The teams make money through NASCAR's broadcast revenue, direct sponsorships, branded product sales, and affiliate commercial endorsements.
Not part of the Union Label ... ever
In the early days of professional stock car racing, teams and drivers were primarily left with the dirty end of the stick in terms of the cost versus revenue equation. Entrepreneur Bill France Sr. put on the events, took the money, and parsed revenue out to competitors in the form of "position money." Teams and drivers took on substantive financial (not to mention physical) risk by finding a car, traveling to events, and racing, all on the hope their earnings would outweigh the cost of participating. More times than not they went home with less than bus fare, or worse.
The business model worked for France -- he made a fair amount of money from his regular events. Not surprisingly, drivers and teams weren't nearly as happy, leading to the first attempt to unionize. As the story goes, France had a pistol and knew how to use it. So, when Jimmy Hoffa and his Teamsters tried to make a move on his interests by attempting to collectivize and attract NASCAR's drivers through the proffer of pension and insurance programs, France pointed out that what came out of his .38 Special would trump any "community organizing" effort ... and that was the end of that.

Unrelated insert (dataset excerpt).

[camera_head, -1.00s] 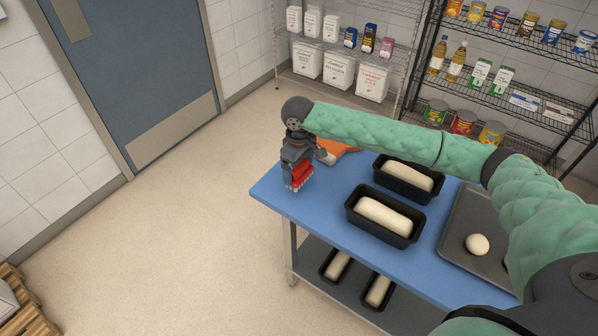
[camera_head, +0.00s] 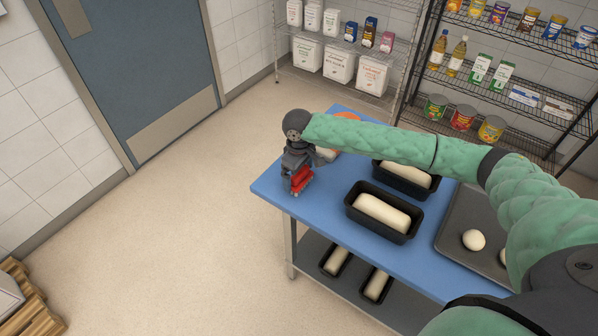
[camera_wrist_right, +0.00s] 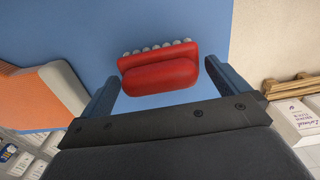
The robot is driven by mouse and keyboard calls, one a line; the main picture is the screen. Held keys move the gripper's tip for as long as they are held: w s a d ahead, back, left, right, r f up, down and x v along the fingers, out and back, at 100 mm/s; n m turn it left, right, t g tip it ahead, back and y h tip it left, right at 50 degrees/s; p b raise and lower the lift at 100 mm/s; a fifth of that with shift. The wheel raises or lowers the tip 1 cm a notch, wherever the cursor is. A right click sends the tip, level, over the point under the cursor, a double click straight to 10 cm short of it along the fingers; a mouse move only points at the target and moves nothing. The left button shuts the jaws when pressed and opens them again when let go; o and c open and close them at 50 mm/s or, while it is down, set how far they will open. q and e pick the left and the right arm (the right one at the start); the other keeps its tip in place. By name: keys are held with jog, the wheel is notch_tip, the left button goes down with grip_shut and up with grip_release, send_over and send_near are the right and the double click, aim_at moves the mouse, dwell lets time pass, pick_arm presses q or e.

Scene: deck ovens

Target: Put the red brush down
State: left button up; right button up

During the next eight years, the growth of professional stock car racing continued apace. France continued to receive the largest share of revenue, while drivers and teams generally broke even at best. Then, in 1969 Richard Petty, Bobby Allison, and LeeRoy Yarbrough took another run at collective bargaining when they launched the Professional Drivers Association (PDA) at that year's Talladega round.
The drivers then -- as with today -- were concerned primarily about their safety and wanted some control over the sport's level of risk. Again, however, the effort came to nothing.
What might be different this time around
Today NASCAR's business model is quite different. The sanctioning body no longer rules the roost, so much as it's trying to hang on to what used to be. In the current economy, money is tight, and operational costs across the sport pose ever mounting challenges.
On top of that, most drivers and teams are no longer financially dependent on business decisions made by the folks at Daytona. These brand-based enterprises have expanded their own businesses, supported by nearly two decades of motorsports broadcast revenues. From Richard Childress' winery business to Jack Roush's engine and aviation engineering operation, and with drivers becoming businessmen in their own right, teams are no longer at the mercy of ISC.
Today's NASCAR series drivers and teams operate as highly substantive stand-alone enterprises. They foster and maintain their own customer bases, while offering their own branded consumer products that typically lead to further revenue streams.
So, when the RTA decides to attempt to influence what will or will not happen in NASCAR going forward, the people at Daytona might want to consider these folks to be equal business partners, rather than seeing the association as a threat. To take an old-school "management against hired-help" worldview is not only narrow-minded, it flies in the face of practical economy.
With dwindling attendance and revenue, things are hard enough now. The parties need to work together, or else run the risk of killing the sport's future by clinging to its obsolete past.